▸ Aim of the task
Repeat all the material exactly; pictures stay out of your copy.

▸ Available data
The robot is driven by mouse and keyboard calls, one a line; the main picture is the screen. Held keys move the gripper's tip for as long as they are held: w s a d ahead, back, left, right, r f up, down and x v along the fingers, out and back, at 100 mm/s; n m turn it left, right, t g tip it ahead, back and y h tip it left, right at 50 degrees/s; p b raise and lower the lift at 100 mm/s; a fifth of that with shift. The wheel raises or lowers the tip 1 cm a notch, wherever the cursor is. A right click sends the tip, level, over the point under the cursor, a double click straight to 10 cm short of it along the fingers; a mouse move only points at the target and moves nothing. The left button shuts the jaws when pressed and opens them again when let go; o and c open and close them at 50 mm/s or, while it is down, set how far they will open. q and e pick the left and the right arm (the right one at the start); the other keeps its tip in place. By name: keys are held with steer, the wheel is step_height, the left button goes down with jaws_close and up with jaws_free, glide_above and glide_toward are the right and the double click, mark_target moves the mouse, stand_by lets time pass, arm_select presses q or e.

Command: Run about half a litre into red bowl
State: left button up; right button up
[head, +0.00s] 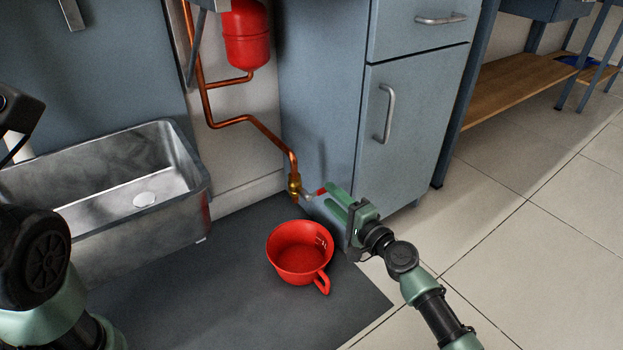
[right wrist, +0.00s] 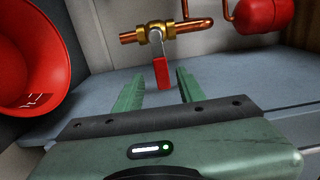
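The red bowl (head: 300,252), a wide cup with a side handle, stands upright on the dark mat, just below and in front of the brass valve (head: 294,185). Pale marks show on its inner wall, and no water is visible in it. It also shows at the left of the right wrist view (right wrist: 30,65). The valve's red lever (right wrist: 161,73) points across the pipe. My right gripper (head: 333,203) is at the lever. In the right wrist view its fingers are open either side of the lever's end, with gaps showing. My left gripper is out of view; only arm parts show.
A steel sink (head: 105,190) stands at the left. The blue cabinet (head: 415,130) stands close behind my right gripper. A copper pipe (head: 235,121) runs down to the valve, with a red tank (head: 246,35) above. The tiled floor (head: 540,240) at the right is clear.

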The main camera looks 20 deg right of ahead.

▸ Result
The robot is driven by mouse and keyboard calls, one a line; the main picture is the screen. Held keys move the gripper's tip for as long as they are held: w s a d ahead, back, left, right, r f up, down and x v along the fingers, out and back, at 100 mm/s; n m turn it left, right, t g tip it ahead, back and y h tip it left, right at 50 degrees/s; p b raise and lower the lift at 100 mm/s; a fifth of that with shift. The wheel raises or lowers the tip 1 cm a notch, wherever the cursor is. A right click sends the tip, level, over the point under the cursor, a double click straight to 10 cm short of it along the fingers; a mouse move only points at the target and moves nothing. The left button shuts the jaws when pressed and opens them again when let go; o and c open and close them at 50 mm/s or, while it is down, set how far they will open. q and e pick the left and the right arm (the right one at the start); the other keeps its tip in place. By name: keys are held with steer, the wheel is step_height, the left button goes down with jaws_close and up with jaws_free, glide_above and glide_toward are the right and the double click, mark_target moves the mouse, stand_by lets time pass, arm_select presses q or e.

Command: Run about half a litre into red bowl
State: left button up; right button up
[head, +0.00s] 
[right wrist, +0.00s] 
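The red bowl (head: 300,252), a wide cup with a side handle, stands upright on the dark mat, just below and in front of the brass valve (head: 294,185). Pale marks show on its inner wall, and no water is visible in it. It also shows at the left of the right wrist view (right wrist: 30,65). The valve's red lever (right wrist: 161,73) points across the pipe. My right gripper (head: 333,203) is at the lever. In the right wrist view its fingers are open either side of the lever's end, with gaps showing. My left gripper is out of view; only arm parts show.
A steel sink (head: 105,190) stands at the left. The blue cabinet (head: 415,130) stands close behind my right gripper. A copper pipe (head: 235,121) runs down to the valve, with a red tank (head: 246,35) above. The tiled floor (head: 540,240) at the right is clear.

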The main camera looks 20 deg right of ahead.

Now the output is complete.